EXERCISE DIRECTIONS | Find the line with "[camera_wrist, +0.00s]" in the data below. Repeat it and every line after it up to the end, exactly, but drop the pictures.

--*--

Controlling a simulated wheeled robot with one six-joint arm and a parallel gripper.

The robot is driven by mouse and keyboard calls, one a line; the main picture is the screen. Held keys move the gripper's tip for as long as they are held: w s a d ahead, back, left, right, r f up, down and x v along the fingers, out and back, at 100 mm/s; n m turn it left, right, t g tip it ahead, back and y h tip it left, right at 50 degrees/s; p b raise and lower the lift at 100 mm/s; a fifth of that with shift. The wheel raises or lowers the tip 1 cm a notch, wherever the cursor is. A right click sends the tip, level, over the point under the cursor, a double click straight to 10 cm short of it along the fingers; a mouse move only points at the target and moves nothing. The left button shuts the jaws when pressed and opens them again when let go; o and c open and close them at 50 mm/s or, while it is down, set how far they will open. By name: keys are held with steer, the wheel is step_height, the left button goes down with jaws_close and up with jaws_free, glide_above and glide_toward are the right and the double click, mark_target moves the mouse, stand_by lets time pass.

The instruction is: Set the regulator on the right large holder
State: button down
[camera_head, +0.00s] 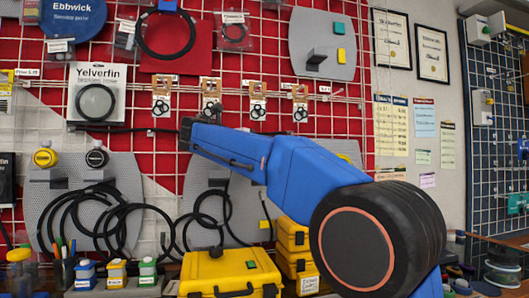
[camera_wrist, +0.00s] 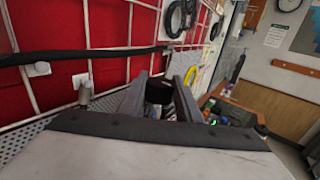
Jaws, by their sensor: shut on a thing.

--*--

SOLUTION FOR THIS EXERCISE |
[camera_wrist, +0.00s] 
Jaws, by their sensor: shut on a thing.

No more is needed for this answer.